Problem to solve: Copy, in full, each line of the material that holds the word "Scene".

Records:

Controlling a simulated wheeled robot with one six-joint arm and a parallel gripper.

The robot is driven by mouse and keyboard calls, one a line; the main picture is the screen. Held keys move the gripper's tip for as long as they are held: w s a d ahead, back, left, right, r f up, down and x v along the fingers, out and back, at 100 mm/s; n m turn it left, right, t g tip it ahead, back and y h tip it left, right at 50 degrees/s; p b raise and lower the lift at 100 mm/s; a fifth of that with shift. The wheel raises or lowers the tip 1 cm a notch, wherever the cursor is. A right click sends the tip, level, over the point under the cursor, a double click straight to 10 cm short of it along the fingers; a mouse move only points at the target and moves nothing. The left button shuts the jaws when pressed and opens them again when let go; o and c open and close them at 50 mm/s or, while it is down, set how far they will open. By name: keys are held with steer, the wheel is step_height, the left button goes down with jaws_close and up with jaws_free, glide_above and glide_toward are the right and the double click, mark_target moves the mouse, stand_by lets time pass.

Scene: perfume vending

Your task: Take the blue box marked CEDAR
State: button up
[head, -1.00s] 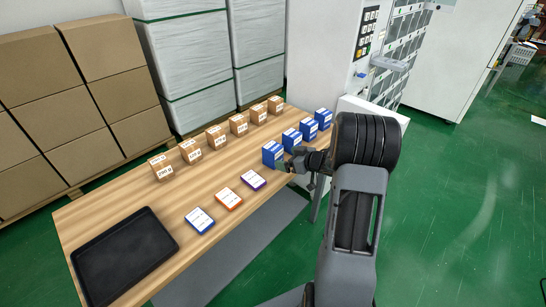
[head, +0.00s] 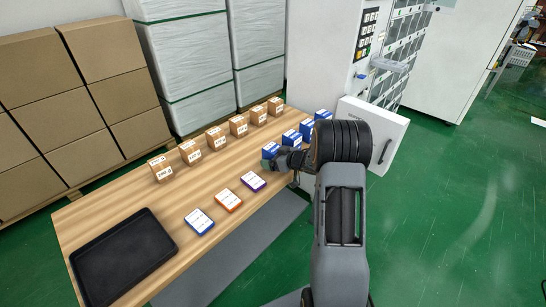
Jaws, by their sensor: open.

--

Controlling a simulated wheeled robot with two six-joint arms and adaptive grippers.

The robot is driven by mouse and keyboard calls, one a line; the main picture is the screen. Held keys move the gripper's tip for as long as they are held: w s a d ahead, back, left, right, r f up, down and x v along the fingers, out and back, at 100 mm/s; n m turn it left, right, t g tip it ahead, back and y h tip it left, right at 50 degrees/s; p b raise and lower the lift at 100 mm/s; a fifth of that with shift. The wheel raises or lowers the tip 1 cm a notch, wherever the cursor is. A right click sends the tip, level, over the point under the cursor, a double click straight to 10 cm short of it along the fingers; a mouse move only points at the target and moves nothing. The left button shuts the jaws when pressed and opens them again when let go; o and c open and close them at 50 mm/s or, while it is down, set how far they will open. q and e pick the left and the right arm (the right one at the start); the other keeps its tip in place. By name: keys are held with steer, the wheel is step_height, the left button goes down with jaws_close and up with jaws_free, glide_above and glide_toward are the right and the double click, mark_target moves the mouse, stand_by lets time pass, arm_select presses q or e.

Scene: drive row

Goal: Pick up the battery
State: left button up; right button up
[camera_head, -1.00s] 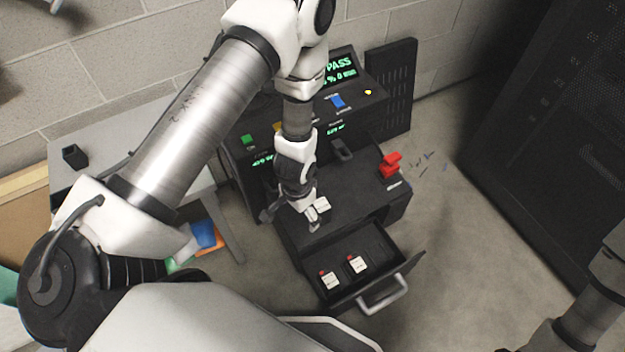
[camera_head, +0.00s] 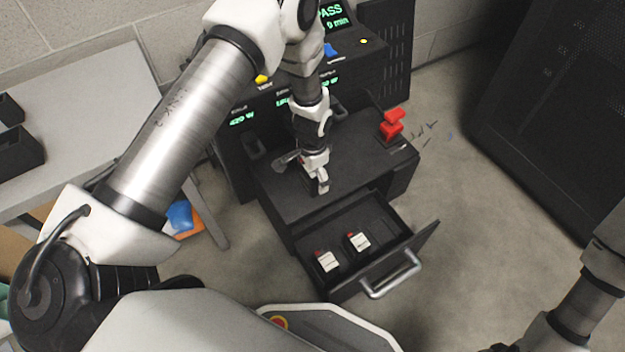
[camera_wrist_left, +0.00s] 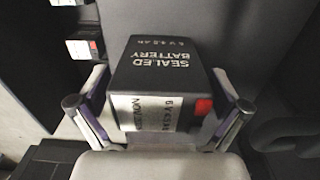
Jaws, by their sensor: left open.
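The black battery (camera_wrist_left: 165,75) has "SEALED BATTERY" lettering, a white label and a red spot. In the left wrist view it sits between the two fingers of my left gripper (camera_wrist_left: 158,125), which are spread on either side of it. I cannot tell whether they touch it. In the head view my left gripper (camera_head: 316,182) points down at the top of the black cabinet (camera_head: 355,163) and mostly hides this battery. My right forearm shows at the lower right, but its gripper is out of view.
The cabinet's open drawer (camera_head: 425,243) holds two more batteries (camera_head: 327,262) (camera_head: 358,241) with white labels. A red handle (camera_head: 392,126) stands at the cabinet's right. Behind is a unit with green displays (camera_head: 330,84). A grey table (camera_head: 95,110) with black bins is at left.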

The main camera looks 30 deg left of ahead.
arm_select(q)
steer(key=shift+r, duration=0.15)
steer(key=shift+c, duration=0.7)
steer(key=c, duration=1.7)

Solution to this problem:
Scene: perfume vending
Scene: drive row

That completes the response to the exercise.